Mortgage rates reverse course, head downward
After heading upward for much of the past month, mortgage rates reversed course and dropped week-over-week, Freddie Mac said in its weekly mortgage report.
According to Freddie Mac’s Primary Mortgage Market Survey for the week ending August 30, 2012, interest rates for both fixed-rate mortgages and adjustable-rate mortgages (ARMs) dropped on a weekly basis.
Average rates for 30-year fixed-rate mortgages fell to 3.59 percent in the latest data, down from 3.66 percent the previous week, while 15-year fixed mortgages dropped to an average rate 2.86 percent after averaging 2.89 percent the previous week.
One year ago at this time, 30-year fixed mortgages averaged 4.22 percent, and 15-year fixed mortgages averaged 3.39 percent.

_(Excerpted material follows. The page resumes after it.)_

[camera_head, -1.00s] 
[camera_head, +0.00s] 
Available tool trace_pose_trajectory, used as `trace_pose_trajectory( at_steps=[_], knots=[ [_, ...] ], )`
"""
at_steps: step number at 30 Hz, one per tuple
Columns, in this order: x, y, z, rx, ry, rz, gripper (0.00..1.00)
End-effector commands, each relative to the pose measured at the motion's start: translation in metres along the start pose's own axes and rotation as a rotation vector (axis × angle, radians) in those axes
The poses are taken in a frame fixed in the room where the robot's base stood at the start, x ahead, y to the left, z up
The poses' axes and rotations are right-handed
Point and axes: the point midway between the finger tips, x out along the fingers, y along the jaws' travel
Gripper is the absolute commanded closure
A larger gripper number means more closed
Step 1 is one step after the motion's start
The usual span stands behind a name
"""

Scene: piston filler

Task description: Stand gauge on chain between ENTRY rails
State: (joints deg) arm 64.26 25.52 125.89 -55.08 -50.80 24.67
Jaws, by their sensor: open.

Additionally, 5-year ARMs fell to an average rate of 2.78 percent, down from last week’s 2.80 percent average, while 1-year ARMs fell from an average of 2.66 percent last week to 2.63 percent in the most recent data.
One year ago at this time, 5-year ARMs averaged 2.96 percent and 1-year ARMs averaged 2.89 percent.
Frank Nothaft, vice president and chief economist at Freddie Mac, spoke of the connection between the recent drop in mortgage rates, a drop in bond yields and an overall drop in economic activity.
“Treasury bond yields fell, allowing mortgage rates to follow, after the release of the July 31st and August 1st minutes of the Federal Reserve’s monetary policy committee,” Nothaft said in a statement.
Nothaft continued: “Committee members agreed that economic activity had decelerated more in recent months than they had anticipated at their last meeting in June. Some members even saw room for additional stimulus fairly soon if needed.”